TikTok has been fined £12.7m for multiple breaches of data protection law, including using the personal data of children aged under 13 without parental consent, Britain’s data watchdog has said.
The Chinese-owned video app had not done enough to check who was using the platform and remove underage children, the Information Commissioner’s Office (ICO) said on Tuesday.
The failure to enforce age limits led to “up to 1.4 million UK children” under the age of 13 using the platform as of 2020, the ICO estimated, even though the company’s own rules banned the practice. UK data protection law does not have a strict ban on children using the internet, but requires organisations that use the personal data of children to obtain consent from their parents or carers.
In a statement, the information commissioner, John Edwards, said: “There are laws in place to make sure our children are as safe in the digital world as they are in the physical world. TikTok did not abide by those laws.
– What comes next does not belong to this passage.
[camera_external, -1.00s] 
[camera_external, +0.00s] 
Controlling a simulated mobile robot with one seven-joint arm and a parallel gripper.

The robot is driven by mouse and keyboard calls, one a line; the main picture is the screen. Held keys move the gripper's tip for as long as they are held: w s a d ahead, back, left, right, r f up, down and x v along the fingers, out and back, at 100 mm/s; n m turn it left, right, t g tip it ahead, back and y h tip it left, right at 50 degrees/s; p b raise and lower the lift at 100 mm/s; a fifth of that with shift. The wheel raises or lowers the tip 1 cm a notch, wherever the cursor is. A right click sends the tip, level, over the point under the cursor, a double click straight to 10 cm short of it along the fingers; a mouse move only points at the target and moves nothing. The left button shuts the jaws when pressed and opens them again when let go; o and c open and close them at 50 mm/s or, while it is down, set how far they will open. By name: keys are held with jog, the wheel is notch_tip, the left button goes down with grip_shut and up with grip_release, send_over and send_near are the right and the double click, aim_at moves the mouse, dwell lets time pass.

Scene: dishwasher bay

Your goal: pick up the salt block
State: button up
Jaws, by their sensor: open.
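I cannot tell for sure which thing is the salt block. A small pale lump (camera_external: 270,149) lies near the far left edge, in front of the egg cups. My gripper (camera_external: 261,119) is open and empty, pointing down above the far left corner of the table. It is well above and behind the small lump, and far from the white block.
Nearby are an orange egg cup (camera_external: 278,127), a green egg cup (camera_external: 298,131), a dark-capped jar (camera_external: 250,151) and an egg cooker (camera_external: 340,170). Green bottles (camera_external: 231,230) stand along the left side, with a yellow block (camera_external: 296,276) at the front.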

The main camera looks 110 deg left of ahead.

“As a consequence, an estimated one million under-13s were inappropriately granted access to the platform, with TikTok collecting and using their personal data. That means that their data may have been used to track them and profile them, potentially delivering harmful, inappropriate content at their very next scroll.”
“TikTok should have known better,” Edwards added. “TikTok should have done better. Our £12.7m fine reflects the serious impact their failures may have had. They did not do enough to check who was using their platform or take sufficient action to remove the underage children that were using their platform.”
The ICO’s investigation found that concern was raised internally but that TikTok did not respond “adequately”.